*INPUT FOR THIS TASK*
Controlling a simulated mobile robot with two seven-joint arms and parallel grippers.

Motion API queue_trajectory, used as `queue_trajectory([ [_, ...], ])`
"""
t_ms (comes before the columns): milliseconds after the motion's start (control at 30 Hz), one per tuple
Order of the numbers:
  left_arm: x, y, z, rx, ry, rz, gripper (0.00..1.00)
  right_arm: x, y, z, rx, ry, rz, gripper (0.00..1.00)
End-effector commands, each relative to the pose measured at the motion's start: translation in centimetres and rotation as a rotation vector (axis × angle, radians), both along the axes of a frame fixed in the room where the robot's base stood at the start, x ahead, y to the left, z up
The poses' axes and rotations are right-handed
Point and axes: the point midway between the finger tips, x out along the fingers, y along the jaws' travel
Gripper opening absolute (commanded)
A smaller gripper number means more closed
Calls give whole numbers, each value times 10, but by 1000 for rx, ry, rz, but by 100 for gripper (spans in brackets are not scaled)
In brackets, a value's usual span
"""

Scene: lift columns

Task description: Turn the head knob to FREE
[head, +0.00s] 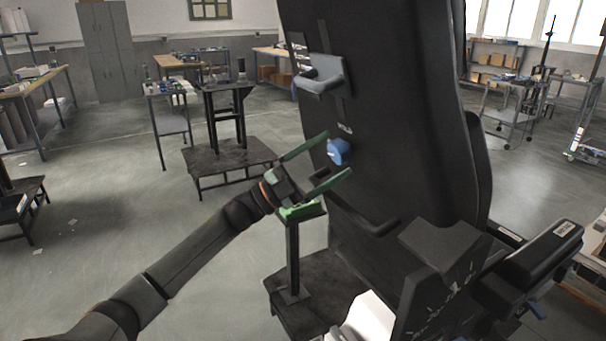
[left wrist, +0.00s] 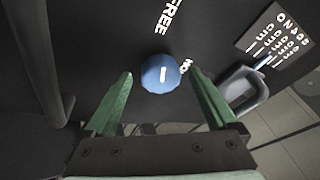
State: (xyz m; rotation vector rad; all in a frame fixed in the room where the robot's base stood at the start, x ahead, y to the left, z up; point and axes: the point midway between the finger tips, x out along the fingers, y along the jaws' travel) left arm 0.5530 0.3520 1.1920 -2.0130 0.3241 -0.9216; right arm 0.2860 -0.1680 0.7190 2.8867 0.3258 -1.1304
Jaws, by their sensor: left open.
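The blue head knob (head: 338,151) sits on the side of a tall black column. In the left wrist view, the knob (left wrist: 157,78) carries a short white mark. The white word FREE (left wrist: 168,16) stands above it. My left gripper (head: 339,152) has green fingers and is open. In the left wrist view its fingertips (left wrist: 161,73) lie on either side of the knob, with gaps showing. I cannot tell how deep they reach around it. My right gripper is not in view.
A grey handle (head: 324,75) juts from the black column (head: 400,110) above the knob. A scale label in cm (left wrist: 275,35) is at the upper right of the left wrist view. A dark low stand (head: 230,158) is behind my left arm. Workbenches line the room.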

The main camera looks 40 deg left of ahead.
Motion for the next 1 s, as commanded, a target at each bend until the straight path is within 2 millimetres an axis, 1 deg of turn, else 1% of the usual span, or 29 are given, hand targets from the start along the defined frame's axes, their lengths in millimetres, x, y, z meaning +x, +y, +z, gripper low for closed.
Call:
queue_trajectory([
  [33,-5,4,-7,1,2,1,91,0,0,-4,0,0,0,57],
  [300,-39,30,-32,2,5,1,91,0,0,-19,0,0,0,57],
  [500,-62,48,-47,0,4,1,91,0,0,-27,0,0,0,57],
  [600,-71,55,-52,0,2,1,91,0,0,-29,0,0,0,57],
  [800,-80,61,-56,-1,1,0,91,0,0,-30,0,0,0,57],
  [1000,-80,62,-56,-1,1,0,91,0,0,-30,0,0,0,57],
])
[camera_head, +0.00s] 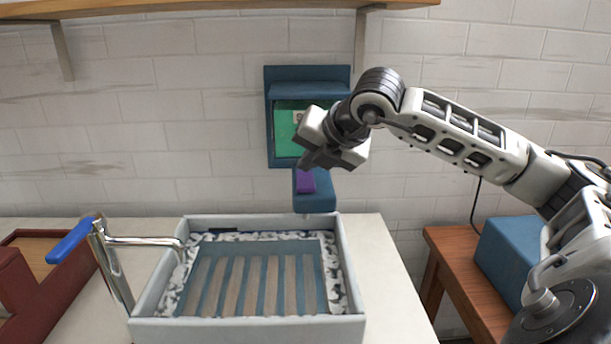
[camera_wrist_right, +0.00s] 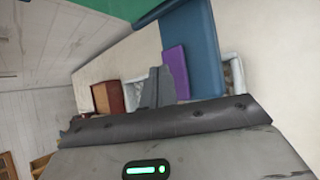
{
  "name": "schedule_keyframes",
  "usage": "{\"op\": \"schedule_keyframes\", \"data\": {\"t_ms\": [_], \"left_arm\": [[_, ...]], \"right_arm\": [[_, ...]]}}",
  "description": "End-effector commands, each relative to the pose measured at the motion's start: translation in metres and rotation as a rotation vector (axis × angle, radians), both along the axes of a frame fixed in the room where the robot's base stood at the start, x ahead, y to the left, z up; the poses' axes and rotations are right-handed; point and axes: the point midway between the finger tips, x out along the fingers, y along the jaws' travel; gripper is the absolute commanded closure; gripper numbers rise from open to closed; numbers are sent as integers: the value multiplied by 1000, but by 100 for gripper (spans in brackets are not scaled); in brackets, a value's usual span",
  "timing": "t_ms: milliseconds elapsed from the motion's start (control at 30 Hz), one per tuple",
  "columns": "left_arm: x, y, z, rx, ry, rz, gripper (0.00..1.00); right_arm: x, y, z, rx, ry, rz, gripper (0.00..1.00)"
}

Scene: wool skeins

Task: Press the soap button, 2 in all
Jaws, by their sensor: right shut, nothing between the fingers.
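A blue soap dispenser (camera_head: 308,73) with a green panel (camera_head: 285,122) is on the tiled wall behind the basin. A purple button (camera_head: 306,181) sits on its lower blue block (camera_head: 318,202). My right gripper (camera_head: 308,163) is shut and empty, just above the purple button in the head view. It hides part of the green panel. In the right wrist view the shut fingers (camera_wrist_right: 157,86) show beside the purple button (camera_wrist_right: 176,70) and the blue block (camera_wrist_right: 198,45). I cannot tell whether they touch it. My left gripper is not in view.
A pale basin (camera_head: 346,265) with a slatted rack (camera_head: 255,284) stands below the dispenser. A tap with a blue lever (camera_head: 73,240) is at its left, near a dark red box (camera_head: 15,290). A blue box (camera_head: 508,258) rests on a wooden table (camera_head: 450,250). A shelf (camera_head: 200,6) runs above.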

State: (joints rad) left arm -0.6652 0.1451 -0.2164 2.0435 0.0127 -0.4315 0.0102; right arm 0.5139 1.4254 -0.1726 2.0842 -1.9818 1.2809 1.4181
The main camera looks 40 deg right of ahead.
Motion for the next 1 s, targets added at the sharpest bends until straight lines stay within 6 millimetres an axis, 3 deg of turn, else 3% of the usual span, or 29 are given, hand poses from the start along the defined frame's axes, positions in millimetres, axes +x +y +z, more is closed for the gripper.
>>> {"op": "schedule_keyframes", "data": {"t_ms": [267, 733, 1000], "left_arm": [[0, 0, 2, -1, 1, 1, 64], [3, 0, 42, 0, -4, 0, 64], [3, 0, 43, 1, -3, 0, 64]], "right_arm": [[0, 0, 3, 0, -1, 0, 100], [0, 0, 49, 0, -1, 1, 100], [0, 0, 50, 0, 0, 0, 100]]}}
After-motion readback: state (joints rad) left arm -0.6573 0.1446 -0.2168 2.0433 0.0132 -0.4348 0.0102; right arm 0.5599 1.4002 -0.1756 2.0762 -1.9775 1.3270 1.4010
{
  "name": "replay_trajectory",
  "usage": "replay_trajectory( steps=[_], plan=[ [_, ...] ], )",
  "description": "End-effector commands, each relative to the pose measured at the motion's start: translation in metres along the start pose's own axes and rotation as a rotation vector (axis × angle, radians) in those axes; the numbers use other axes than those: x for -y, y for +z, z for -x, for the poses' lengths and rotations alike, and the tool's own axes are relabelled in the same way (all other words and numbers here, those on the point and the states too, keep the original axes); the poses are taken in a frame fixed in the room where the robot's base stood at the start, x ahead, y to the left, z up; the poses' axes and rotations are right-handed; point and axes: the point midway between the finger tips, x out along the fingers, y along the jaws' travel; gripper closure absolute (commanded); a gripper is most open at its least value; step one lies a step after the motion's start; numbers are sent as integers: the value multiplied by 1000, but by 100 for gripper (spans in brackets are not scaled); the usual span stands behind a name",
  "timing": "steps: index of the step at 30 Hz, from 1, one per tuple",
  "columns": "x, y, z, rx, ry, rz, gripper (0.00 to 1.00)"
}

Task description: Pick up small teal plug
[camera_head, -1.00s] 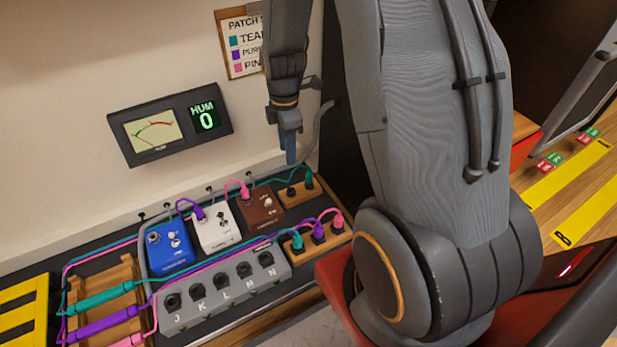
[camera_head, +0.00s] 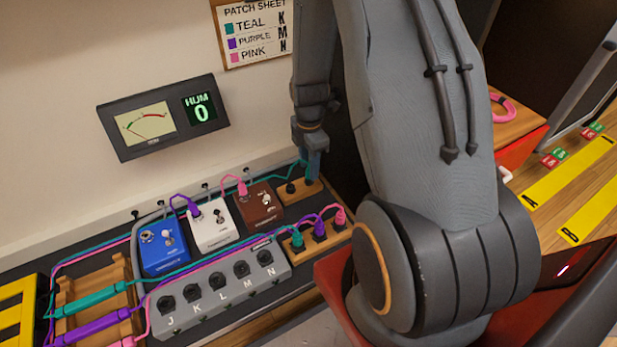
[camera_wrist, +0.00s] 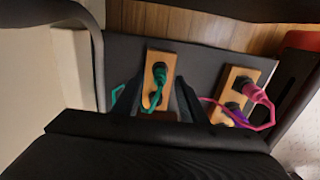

*GOAL OF THE EXERCISE*
Using the entries above, reproduce word for word only the lines from the one that contains "translation in centimetres" to the one that contains "[left wrist, +0.00s]", both ends included, and drop every picture.

*TASK RESPONSE*
End-effector commands, each relative to the pose measured at the motion's start: translation in centimetres and rotation as a rotation vector (axis × angle, radians), both along the axes of a frame fixed in the room where the robot's base stood at the start, x ahead, y to the left, z up
The poses' axes and rotations are right-handed
Point and axes: the point midway between the finger tips, x out along the fingers, y along the jaws' travel
Gripper opening absolute (commanded)
A smaller gripper number means more closed
Calls give whole numbers, each value times 10, but by 1000 for rx, ry, rz, but by 100 for gripper (spans in brackets are not scaled)
In brackets, a value's usual span
"""

Scene: lift columns

Task description: Turn the head knob to FREE
[head, +0.00s] 
[left wrist, +0.00s] 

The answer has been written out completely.